━━━ INPUT FOR THIS TASK ━━━
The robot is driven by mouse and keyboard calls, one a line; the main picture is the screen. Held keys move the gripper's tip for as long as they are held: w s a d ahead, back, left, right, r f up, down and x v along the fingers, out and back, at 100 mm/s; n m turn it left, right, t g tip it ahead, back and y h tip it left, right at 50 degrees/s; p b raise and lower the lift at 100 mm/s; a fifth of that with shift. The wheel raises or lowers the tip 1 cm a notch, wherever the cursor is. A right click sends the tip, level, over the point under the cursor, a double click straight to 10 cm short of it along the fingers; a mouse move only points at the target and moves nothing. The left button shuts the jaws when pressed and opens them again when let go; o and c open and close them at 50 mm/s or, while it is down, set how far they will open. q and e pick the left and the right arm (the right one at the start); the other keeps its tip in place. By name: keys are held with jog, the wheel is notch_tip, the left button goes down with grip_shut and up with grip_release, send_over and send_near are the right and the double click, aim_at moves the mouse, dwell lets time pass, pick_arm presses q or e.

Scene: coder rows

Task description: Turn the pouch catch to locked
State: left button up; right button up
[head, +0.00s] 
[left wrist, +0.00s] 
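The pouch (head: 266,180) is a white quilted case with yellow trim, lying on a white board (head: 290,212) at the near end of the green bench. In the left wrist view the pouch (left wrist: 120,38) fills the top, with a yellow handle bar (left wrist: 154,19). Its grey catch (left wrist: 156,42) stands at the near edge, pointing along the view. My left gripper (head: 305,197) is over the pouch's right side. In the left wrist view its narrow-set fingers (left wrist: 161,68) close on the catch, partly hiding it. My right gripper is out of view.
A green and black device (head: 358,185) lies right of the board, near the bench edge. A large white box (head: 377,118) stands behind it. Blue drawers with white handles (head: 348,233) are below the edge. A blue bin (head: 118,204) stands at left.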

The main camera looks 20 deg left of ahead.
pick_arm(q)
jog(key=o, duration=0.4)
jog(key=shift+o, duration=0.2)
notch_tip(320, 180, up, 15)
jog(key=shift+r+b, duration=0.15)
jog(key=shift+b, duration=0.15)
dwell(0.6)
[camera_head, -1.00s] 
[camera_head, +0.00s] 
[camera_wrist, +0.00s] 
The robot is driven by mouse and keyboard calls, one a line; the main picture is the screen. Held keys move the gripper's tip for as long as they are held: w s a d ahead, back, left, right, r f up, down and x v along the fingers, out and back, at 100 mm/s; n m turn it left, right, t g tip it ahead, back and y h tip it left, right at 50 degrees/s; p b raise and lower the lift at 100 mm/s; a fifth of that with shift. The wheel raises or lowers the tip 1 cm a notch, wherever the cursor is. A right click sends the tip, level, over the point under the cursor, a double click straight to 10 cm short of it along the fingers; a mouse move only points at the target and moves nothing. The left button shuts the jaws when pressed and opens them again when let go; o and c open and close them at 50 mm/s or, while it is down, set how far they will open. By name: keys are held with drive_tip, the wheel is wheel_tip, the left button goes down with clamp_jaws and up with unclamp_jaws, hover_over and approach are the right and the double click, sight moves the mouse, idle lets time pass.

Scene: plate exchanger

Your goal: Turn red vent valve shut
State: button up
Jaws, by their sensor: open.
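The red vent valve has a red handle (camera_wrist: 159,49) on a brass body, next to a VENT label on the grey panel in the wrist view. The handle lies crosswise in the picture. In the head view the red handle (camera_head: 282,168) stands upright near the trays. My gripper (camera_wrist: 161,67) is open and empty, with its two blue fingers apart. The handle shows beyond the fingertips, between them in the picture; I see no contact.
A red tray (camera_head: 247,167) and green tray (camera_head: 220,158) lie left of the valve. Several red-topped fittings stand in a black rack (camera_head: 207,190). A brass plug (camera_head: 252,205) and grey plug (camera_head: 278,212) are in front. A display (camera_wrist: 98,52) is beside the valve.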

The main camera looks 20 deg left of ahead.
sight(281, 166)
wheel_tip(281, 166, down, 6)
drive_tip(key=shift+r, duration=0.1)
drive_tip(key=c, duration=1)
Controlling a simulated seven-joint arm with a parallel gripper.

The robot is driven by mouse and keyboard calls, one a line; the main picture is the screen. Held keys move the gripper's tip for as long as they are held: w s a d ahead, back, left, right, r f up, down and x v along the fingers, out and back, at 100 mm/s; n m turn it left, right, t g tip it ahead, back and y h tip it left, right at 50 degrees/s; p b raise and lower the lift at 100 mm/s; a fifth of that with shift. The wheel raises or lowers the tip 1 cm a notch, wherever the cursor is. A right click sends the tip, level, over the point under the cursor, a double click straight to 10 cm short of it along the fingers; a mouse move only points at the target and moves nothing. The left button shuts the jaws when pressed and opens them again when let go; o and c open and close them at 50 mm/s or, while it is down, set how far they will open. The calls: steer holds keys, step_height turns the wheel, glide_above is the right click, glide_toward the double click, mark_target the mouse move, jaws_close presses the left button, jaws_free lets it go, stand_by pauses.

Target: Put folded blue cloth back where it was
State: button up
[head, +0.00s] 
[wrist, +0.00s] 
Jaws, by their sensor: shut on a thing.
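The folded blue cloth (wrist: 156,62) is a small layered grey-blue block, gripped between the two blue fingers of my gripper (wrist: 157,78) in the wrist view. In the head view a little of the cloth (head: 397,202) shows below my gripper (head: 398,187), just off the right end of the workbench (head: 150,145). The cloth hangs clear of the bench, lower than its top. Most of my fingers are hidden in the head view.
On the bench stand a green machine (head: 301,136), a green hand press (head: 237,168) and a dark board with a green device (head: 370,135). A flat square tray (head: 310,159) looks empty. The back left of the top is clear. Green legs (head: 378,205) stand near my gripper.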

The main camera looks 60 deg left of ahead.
━━━
Reply with only the number of lines in the material above where the string "Scene" appears.

2